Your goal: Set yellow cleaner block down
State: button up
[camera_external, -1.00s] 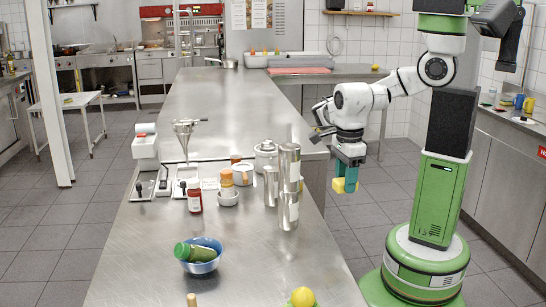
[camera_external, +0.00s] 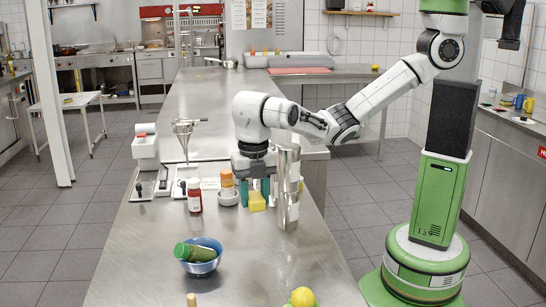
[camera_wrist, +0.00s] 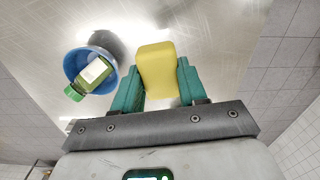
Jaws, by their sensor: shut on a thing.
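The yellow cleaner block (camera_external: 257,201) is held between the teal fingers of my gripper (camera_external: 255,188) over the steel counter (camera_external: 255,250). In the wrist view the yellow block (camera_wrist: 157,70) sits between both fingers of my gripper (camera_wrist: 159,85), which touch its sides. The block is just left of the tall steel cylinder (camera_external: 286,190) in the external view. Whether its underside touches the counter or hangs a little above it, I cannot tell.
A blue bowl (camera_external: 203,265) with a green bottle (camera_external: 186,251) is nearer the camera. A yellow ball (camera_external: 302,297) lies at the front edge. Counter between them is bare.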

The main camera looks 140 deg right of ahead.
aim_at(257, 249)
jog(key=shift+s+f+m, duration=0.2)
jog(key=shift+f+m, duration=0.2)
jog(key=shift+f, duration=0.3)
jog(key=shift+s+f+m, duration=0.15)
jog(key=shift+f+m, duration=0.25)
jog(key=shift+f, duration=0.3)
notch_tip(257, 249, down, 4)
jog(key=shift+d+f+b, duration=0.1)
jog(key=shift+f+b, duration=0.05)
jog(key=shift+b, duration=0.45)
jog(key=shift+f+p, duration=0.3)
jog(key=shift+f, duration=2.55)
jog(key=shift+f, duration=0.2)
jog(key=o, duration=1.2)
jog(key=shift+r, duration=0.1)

──────────

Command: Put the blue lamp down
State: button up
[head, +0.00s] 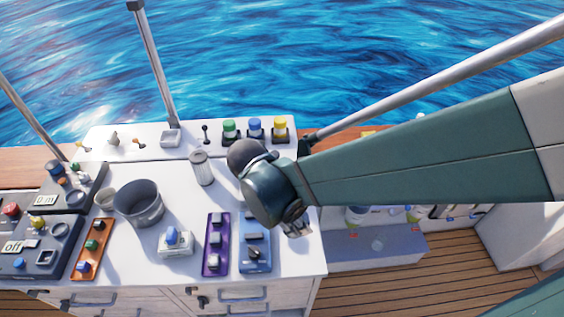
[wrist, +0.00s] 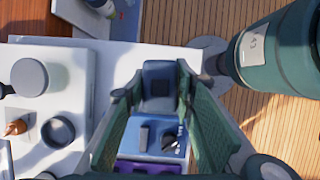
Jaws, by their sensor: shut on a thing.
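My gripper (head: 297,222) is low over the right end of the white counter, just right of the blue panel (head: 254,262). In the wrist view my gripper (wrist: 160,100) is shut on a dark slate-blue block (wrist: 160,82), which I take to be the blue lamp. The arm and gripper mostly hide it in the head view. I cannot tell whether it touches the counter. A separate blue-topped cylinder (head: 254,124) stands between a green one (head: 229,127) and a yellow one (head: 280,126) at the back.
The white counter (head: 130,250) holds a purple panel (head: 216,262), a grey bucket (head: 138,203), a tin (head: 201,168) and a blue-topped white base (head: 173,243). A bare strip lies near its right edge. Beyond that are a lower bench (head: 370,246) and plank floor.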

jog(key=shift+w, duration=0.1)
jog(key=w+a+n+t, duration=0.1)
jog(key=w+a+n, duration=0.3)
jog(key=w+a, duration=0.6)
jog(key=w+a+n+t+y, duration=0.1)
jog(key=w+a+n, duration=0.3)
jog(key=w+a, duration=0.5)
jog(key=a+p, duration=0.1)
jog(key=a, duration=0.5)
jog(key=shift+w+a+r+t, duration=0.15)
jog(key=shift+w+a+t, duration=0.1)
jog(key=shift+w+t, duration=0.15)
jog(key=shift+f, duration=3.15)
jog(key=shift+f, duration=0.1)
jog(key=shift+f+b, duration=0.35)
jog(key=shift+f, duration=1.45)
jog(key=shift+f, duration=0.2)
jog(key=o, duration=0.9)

──────────

Between the line with "Command: Put the blue lamp down" and the line with "[wrist, +0.00s]", ends included, lies the span to copy exactly; copy nothing else and leave out the pictures.

Command: Put the blue lamp down
State: button up
[head, +0.00s] 
[wrist, +0.00s] 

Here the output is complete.